Background on the ETF Filings
In June, 21Shares and VanEck submitted S-1 forms to seek approval for launching Solana ETFs. Their applications were referenced as SR-CboeBZX-2024-067 and SR-CboeBZX-2024-066. However, these filings are no longer accessible on the CBOE website, and there have been no Notices of Filings from the U.S. Securities and Exchange Commission (SEC) regarding these applications.
Possible Reasons for the Disappearance
The absence of these documents raises several possibilities:
- Withdrawal: The applications might have been withdrawn by 21Shares and VanEck.
- Rejection: The SEC could have rejected the applications.
Industry Reactions
The removal of these filings has drawn criticism from industry professionals:
- Matthew Sigel, Head of Research at VanEck: Sigel expressed disappointment, particularly since Brazil recently approved Solana ETFs. He criticized the U.S. for lagging behind other countries in digital asset regulation and for insufficient support from U.S. lawmakers.
- Scott Johnsson, General Counsel at Van Buren Capital: Johnsson blamed SEC Chair Gary Gensler for the situation. He speculated that procedural issues might have led to the removal of the filings from the CBOE website.
Implications for the Financial Sector
This situation highlights ongoing challenges in the U.S. regulatory environment for digital assets.

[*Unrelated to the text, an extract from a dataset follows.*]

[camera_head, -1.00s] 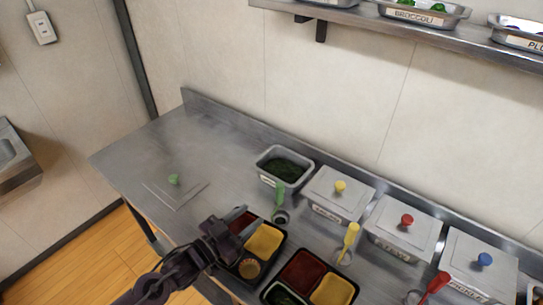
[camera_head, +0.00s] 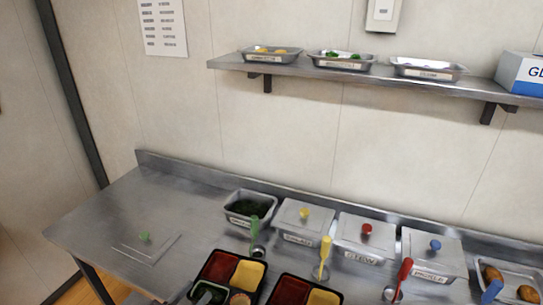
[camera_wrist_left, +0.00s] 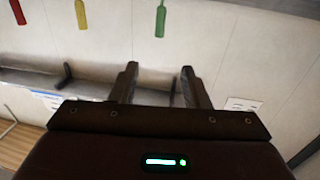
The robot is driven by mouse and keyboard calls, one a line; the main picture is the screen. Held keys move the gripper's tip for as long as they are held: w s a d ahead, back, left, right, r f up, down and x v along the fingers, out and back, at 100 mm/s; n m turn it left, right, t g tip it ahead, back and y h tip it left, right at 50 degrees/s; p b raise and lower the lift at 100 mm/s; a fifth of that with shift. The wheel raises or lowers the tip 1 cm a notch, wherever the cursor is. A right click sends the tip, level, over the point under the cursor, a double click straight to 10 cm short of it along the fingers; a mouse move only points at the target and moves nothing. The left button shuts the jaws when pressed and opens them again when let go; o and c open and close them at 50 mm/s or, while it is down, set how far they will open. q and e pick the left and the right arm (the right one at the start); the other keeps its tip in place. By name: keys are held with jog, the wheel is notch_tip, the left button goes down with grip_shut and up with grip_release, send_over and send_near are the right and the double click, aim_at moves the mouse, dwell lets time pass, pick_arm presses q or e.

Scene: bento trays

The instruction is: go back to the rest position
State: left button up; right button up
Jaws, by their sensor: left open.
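My left gripper (camera_wrist_left: 158,88) shows in the left wrist view with its two dark fingers apart and nothing between them. Beyond the fingers are the pale wall and a grey metal shelf or ledge (camera_wrist_left: 88,88). In the head view I cannot clearly make out the left gripper. My right gripper is in neither view. Two black bento trays, the left one (camera_head: 267,288) and the right one (camera_head: 342,297), sit at the counter's front with red and yellow fillings, partly cut off by the picture's bottom edge.
The steel counter (camera_head: 95,225) carries an open container (camera_head: 232,216) of dark green food, several lidded containers and coloured-handled scoops. A wall shelf (camera_head: 310,73) holds trays and a box (camera_head: 522,74).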

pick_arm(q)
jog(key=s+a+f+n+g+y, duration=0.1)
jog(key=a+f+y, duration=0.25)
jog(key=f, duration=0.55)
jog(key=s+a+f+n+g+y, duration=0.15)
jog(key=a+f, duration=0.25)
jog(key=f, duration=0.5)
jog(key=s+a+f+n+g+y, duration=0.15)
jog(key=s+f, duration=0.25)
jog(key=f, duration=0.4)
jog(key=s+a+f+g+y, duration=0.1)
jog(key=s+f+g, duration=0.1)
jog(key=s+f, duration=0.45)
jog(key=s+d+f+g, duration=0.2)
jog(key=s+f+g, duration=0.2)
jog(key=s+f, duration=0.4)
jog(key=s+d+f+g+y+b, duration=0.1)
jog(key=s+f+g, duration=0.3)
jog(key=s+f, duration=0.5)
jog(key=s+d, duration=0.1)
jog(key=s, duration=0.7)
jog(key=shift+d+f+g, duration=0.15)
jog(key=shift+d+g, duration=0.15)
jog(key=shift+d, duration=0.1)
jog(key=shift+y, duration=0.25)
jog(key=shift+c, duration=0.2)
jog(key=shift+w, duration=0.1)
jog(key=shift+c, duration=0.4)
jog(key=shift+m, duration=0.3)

The disappearance of these ETF filings may affect investor confidence and raise questions about the future of digital asset regulation in the U.S. as compared to other countries.
As the situation develops, it will be crucial for both 21Shares and VanEck, as well as industry stakeholders, to seek clarification and navigate the regulatory landscape to advance their digital asset initiatives.